DTrace does have very interesting data collection capabilities but I think that the level is not practical in the context of understanding an application. It is more focused on the system execution model and not the software execution model.
William
Posted by: William Louth | Nov 30, 2007 at 22:32
Steven, Could you narrow down the platform short list you provided in relation to the Java support also stating which version of Java is actually supported.
William
Posted by: William Louth | Dec 01, 2007 at 11:53
Hey, so you haven't heard of MaintainJ(http://maintainj.com). MaintainJ uses AspectJ to trace either Java code or jar files to generate sequence and class diagrams. No coding or code changes are required - it is very quick and easy to generate the diagrams.
MaintainJ generated sequence diagrams are what a developer needs to understand the call flow - loop and recursive calls are removed, diagrams can be restricted to certain packages. One can explore the sequence diagrams with expand / collapse call options. MaintainJ also supports multi-threaded application. Check the home page and video demos for more info.

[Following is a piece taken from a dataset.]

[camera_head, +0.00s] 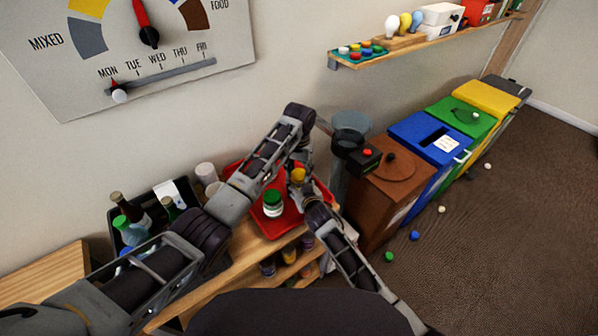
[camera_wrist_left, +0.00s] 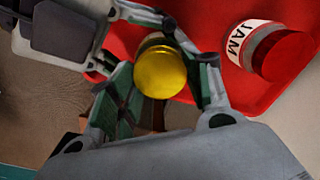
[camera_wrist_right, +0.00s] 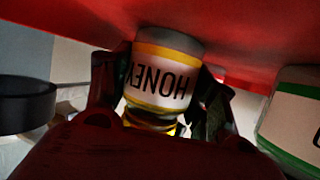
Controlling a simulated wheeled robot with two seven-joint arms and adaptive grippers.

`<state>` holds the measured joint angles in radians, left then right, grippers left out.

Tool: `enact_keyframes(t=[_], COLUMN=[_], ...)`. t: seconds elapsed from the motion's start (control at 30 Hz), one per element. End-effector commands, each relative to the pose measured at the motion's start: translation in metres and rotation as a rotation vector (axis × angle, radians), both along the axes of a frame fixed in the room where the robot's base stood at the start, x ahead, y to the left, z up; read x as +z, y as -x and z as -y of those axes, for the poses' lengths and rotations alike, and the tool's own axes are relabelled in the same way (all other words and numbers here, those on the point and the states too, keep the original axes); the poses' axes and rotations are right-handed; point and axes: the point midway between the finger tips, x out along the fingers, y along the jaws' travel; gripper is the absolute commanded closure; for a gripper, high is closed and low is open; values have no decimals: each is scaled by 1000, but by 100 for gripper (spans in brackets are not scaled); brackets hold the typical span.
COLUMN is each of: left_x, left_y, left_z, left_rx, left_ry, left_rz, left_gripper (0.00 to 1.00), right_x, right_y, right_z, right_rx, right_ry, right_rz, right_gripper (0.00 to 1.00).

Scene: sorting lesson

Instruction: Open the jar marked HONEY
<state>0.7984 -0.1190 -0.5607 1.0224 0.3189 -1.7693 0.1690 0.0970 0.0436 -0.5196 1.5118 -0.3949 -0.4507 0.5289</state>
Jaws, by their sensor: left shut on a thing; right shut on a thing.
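The honey jar (camera_wrist_right: 160,82) has a white label with yellow bands and the word HONEY, upside down in the right wrist view. Its yellow lid (camera_wrist_left: 161,72) shows from above in the left wrist view and also in the head view (camera_head: 298,175). My left gripper (camera_head: 300,166) comes down from above and is shut on the lid. My right gripper (camera_head: 301,190) is shut around the jar's body from the side. The lid sits at the jar's mouth; whether it is loose I cannot tell. The jar stands on or just over the red tray (camera_head: 270,229); the arms partly hide it.
A green-lidded jar (camera_head: 272,203) stands close by on the tray. A jam jar (camera_wrist_left: 262,48) with a red lid is also on it. A dark crate of bottles (camera_head: 130,222) stands at left. Coloured bins (camera_head: 425,140) line the wall at right, with small balls on the floor.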

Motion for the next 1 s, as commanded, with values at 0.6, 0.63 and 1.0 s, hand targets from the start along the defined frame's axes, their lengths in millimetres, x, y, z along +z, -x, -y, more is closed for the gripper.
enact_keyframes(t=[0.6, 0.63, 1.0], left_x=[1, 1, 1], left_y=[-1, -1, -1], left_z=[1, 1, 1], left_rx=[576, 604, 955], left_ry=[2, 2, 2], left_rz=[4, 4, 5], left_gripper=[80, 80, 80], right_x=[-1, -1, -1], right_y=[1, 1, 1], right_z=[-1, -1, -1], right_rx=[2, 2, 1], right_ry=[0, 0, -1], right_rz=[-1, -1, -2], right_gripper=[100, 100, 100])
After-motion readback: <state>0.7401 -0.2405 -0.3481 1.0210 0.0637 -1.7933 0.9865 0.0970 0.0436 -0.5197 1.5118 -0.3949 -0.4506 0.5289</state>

Before William jumps in, yes, it is very helpful to have context attached to the runtime sequence diagram and that is missing in MaintainJ at the moment. And the runtime weaving used by MaintainJ adds some runtime overhead, though it is very little.
Choudary Kothapalli.
http://MaintainJ.com
Posted by: Choudary Kothapalli | Dec 12, 2007 at 08:39
Hi Zviki,
(Just came across this post)
Sometimes I find placing conditional breakpoints with a println() statement very useful when I need to trace the execution but can't modify the source code.